PS. I'm surprised at the lack of comment on the little boy chasing down the pickup that Jodean drove off in yelling, "the dead girl's in the truck again!" On that note, you think the owner of that barn is going to start taking his stupid keys out the ignition? :-)
Ally said…
Absolutely brilliant episode. One of the best of the season (along with the road trip ep), if not the whole series.
A brilliant review on a brilliant show.

The scene with Joey and Jodean, pure Hitchcock's VERTIGO, the music in the background could have been composed by Bernard Herman.

As for Nicki being a sociopath...sociopaths are defined partly as persons who have no empathy and show no remorse for the destructive things they do. You don't have to be a mass murderer- only a person who can't feel responsibility or compassion for anyone or anything, and are primarily concerned with their self preservation. That does sound alot like Nicki.

As for the temple ceremony...I'll never forget it. Earlier that day I heard a Catholic priest tell of the symbolism that the veiled curtain had in Herod's Temple in Jerusalem- the curtain existed in "the Holy of Holies" because no mortal could look at the face of God and expect to live.

And the ceremony appeared to recreate that practice...a secret kept from non-Mormons until this tasteful and very enlightening portrayal.

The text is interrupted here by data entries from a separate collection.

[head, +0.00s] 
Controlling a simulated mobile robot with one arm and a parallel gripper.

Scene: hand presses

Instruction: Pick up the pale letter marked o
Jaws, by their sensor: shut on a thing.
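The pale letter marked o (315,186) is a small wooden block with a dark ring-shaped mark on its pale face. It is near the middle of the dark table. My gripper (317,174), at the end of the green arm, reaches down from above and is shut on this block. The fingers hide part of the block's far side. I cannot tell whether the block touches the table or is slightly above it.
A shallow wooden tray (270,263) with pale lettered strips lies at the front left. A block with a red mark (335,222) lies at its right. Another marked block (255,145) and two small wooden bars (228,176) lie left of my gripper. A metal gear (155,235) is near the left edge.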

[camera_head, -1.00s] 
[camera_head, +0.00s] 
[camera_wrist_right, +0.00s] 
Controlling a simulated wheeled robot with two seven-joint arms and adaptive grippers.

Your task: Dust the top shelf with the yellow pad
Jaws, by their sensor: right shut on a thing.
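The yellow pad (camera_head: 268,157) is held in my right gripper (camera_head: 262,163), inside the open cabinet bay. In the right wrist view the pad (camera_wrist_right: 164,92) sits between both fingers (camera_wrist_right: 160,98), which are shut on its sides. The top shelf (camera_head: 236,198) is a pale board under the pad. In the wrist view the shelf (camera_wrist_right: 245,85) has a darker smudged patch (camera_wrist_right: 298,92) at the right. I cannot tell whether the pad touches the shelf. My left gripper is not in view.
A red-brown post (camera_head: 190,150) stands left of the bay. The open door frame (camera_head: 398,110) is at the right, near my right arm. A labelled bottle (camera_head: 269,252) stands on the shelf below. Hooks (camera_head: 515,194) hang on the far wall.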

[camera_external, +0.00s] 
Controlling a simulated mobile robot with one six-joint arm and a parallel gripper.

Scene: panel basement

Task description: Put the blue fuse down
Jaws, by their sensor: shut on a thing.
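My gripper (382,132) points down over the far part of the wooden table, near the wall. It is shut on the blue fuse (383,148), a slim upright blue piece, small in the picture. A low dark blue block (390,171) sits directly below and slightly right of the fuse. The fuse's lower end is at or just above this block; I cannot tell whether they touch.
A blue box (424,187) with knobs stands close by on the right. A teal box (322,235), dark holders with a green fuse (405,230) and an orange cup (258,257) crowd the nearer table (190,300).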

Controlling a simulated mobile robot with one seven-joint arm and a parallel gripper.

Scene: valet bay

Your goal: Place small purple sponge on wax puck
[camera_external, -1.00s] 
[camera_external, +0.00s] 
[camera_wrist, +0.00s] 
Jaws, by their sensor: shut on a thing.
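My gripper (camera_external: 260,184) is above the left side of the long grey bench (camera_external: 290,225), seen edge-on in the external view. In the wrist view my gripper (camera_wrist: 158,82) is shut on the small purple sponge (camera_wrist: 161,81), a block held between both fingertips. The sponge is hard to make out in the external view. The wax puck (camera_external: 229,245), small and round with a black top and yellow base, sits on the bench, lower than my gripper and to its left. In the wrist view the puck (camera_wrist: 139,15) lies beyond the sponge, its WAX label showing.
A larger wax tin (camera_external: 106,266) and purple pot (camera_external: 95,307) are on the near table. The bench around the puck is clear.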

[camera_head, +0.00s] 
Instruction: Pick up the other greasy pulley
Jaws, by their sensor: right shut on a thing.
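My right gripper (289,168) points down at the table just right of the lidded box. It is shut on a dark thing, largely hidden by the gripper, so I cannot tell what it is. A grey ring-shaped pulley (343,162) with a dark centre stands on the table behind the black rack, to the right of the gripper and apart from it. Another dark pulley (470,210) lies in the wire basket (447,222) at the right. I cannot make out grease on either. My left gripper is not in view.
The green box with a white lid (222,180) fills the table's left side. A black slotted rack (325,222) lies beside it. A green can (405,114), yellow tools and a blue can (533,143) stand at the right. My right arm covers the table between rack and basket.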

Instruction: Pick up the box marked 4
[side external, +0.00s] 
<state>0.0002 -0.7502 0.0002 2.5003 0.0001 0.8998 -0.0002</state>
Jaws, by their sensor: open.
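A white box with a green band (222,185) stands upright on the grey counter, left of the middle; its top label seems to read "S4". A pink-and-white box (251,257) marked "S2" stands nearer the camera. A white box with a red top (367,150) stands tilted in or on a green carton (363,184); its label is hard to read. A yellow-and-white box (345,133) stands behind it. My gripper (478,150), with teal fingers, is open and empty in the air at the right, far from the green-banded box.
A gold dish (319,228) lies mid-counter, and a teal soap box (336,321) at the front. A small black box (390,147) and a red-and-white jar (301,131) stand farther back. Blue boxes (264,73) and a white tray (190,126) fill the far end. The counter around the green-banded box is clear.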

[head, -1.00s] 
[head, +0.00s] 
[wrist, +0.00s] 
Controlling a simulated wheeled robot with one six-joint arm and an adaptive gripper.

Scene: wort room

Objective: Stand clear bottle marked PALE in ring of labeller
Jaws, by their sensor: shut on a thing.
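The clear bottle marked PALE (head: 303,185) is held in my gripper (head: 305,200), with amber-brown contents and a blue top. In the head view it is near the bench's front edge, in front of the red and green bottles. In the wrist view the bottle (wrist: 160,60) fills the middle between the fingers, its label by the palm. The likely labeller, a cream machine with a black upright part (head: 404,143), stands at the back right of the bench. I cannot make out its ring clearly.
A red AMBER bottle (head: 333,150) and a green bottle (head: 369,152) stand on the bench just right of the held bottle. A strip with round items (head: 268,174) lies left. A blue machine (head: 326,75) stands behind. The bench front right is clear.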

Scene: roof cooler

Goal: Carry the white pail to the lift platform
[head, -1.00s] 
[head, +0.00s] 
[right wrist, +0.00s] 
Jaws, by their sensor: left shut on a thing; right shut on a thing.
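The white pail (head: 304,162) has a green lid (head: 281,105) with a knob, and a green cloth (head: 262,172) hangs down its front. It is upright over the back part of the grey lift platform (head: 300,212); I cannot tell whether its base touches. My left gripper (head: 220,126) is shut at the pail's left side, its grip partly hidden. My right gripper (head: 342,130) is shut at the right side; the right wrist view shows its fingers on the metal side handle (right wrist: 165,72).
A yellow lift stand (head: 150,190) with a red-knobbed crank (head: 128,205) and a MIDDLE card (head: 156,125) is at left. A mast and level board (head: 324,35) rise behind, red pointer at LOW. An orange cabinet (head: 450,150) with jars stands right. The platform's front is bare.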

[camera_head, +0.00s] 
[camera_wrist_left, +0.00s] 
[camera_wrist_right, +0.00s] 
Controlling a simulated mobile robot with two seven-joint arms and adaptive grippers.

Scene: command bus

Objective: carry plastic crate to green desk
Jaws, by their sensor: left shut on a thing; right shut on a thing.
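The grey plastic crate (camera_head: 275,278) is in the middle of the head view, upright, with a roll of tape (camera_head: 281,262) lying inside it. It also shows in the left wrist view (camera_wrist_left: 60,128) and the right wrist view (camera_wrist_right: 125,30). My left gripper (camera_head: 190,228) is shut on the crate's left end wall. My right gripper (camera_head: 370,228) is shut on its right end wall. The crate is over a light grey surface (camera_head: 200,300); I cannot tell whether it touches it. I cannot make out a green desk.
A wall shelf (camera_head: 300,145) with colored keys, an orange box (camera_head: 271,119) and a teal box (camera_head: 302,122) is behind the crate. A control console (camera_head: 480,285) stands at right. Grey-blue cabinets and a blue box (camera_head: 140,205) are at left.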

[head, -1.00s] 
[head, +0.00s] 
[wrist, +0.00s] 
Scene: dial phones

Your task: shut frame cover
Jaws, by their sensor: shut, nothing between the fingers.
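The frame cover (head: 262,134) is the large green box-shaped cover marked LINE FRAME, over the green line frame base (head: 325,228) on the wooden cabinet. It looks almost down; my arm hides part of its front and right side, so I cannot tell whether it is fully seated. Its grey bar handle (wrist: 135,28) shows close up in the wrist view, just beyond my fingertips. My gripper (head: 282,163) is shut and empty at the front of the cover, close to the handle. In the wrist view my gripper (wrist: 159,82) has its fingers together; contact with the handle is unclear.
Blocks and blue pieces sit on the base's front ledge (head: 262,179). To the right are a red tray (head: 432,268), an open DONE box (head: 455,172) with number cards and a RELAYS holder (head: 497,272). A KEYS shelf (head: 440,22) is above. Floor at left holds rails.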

A tremendous show, in its best season ever. Long may it run.
Unknown said…
Jace - as usual, a wonderfully insightful deconstruction. I too was moved beyond words by this episode. if this doesn't win Jeanne Tripplehorn an Emmy, well, there's something very wrong in the world. and I'm with you on the music! i couldn't place it but you're right about the Bernard Herrmann similarity.